Glass Onion presents the classic “whodunit on an island” scenario. It also wraps up a statement that is darker than murder.
Glass Onion: A Knives Out Mystery Synopsis
Miles Bron. Eccentric billionaire. Genius tech moghul. Natural born disruptor? When Bron hosts a lavish weekend getaway for his inner circle on his private Greek island, Benoit Blanc unexpectedly shows up too. Why did the world’s greatest detective gatecrash the party? Is he there to prevent a murder? Or has an awful one already happened?
I deeply enjoyed Knives Out back in 2019 – was one of the best movies I watched that year. Since young, I’ve been a huge fan of whodunits too.
And so I deeply looked forward to Glass Onion, the first of a series of Benoir Blanc features teased by Rian Johnson. When I saw the run time a couple of days ago, I squealed too.
Over two hours long? Does that mean the sequel would do it the right way? That it will take its time to meticulously lay out all the macabre and delicious details, and by doing so, present a murder mystery that is infinitely intricate, devious, and rewatchable?
Well, as far as characters and backgrounds are concerned, Glass Onion indeed does one helluva fine job. One of the classic storytelling challenges of whodunits is that it can be disorientating at the start. There are usually so many names and faces to remember, a task made all the more difficult because the story needs to hide finer information. With a bag of instruments that demonstrate his clear comprehension of the genre, though, Johnson ensures there is no hindrance in this form. Believe it, or not, before the actual “action” started, I was already familiar with the suspects. Already making guesses about who would be the first to be snuffed.

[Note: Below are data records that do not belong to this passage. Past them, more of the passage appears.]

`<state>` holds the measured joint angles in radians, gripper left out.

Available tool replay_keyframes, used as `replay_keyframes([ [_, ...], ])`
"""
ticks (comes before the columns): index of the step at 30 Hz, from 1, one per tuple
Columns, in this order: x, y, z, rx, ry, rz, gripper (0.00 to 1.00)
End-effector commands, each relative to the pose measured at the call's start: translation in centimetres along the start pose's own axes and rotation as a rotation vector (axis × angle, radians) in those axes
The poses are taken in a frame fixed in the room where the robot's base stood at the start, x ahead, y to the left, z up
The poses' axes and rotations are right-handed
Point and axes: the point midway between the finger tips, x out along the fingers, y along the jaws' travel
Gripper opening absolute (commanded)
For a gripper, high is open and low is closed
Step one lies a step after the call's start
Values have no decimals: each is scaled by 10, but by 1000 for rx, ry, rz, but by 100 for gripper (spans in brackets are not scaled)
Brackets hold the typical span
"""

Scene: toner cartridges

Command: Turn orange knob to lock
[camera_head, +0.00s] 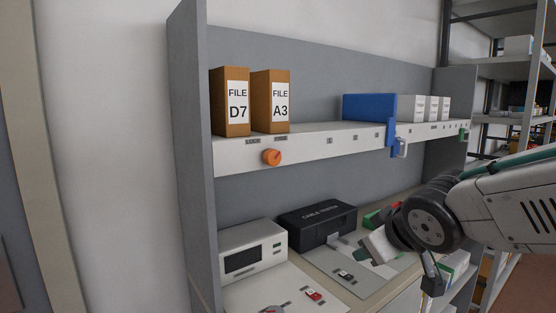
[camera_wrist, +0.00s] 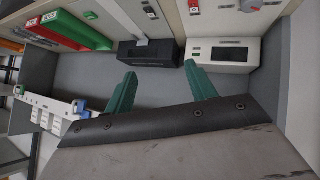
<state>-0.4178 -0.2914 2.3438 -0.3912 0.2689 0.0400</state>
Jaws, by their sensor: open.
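The orange knob (camera_head: 271,157) sits on the pale front edge of the shelf (camera_head: 320,140), below the two brown files. Two small dark labels are above it, too small to read surely, and its pointing direction is unclear. My gripper (camera_wrist: 160,69) is open and empty in the wrist view, its two green fingers spread apart. In the head view my arm comes in from the right, and the gripper end is low over the bench, to the right of and below the knob, well apart from it. The knob is not seen in the wrist view.
Brown files (camera_head: 230,102) and a blue box (camera_head: 369,107) stand on the shelf. A blue clamp (camera_head: 391,138) hangs from its edge. A white device (camera_head: 253,250) and a black case (camera_head: 317,222) stand on the bench below. Space before the knob is clear.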

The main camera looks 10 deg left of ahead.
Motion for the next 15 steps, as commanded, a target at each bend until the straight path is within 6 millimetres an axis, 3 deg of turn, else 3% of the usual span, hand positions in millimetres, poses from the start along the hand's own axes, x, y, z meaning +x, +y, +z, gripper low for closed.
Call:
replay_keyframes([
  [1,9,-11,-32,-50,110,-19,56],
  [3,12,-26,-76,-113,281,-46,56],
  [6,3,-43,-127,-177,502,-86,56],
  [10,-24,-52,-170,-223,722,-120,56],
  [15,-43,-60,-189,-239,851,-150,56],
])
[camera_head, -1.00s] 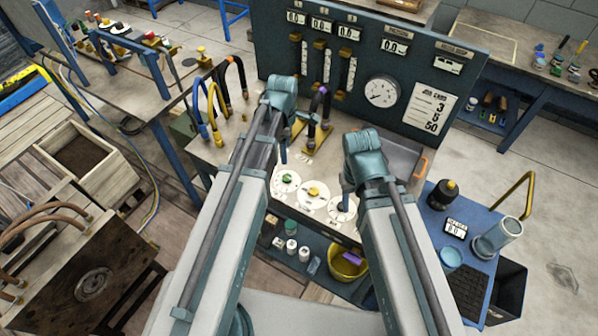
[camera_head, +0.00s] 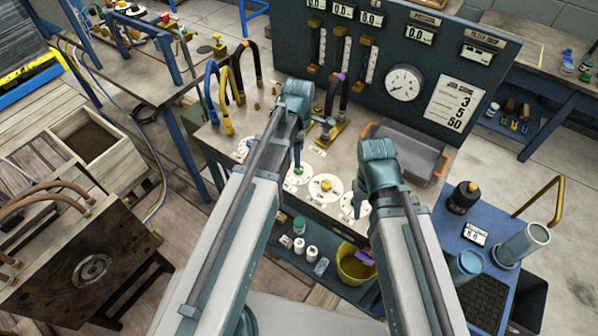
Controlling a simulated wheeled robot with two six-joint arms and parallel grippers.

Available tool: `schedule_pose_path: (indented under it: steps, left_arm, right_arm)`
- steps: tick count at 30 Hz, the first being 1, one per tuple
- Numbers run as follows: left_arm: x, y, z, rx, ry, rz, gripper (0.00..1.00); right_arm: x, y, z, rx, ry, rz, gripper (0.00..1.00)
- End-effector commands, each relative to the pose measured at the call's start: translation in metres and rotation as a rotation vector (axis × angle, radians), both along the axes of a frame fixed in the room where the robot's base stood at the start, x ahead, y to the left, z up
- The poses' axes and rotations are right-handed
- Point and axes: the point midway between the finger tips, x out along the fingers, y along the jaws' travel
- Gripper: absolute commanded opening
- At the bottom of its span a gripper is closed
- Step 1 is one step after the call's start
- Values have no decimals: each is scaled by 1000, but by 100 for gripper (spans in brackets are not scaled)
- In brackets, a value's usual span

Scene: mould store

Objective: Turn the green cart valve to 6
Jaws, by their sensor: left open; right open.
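The green cart valve (camera_head: 298,171) is a small green knob on a white round dial (camera_head: 291,180) on the cart top. My left gripper (camera_head: 298,163) points down right above the green knob. It is open, but its fingers are small and partly hidden, and I cannot tell whether they touch the knob. The dial's numbers and the valve's setting are too small to read. My right gripper (camera_head: 358,207) is open and points down over a dial (camera_head: 347,208) at the right of the row, hiding its middle.
A yellow knob (camera_head: 326,185) on a white dial stands between my grippers. Behind are curved hoses (camera_head: 340,92) and a dark panel with a gauge (camera_head: 404,83) and a job card (camera_head: 455,103). A yellow bucket (camera_head: 356,266) sits on the lower shelf.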

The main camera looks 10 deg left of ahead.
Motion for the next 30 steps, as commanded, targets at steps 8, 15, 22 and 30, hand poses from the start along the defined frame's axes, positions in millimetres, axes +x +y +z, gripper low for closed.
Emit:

This neat presentation, in turn, facilitates the dissemination of clues in an almost leisurely fashion. Hints, so many hints, that you’d think nothing of till chastised by Benoir Blanc in one of his many flamboyant revelations.
On the great detective himself, oh wow, Daniel Craig truly nails the sophistication of his character. In the first movie, we get a clear idea of Blanc’s brilliance, but this time round, we get to see what truly lies beneath all that “Southern hokum,” to quote from the movie. Especially enjoyable are the moments when Craig effortlessly segues from comical to unforgivingly astute.
The rest of the cast similarly puts up remarkable performances, each depicting a character that goes beyond the flat stereotypes commonly found in lesser mysteries. With so many fine ingredients in the pot, one thus expects a finale that is as spectacular as it is twisty, as it is gratifying.
Said finale delivers in all these categories. And it is fiery. But to my surprise, the ending also stands on a dark question. One which, like the clues that I’ve missed, was in plain sight all along.
I cannot spell out the question without dishing out spoilers. I can only say, I understand why Benoir Blanc supports such a conclusion but I just cannot come to terms with the price. In extension, I’m rather appalled that Rian Johnson seems to be tacitly endorsing such extremes.
(Or is it the other way around? Am I mistaking another layer of the glass onion for the heart? That the true message is to “Walk Away?”)
I’m still contemplating the ending. If you’re watching this year-end mystery treat, I encourage you to spend a few minutes on that question.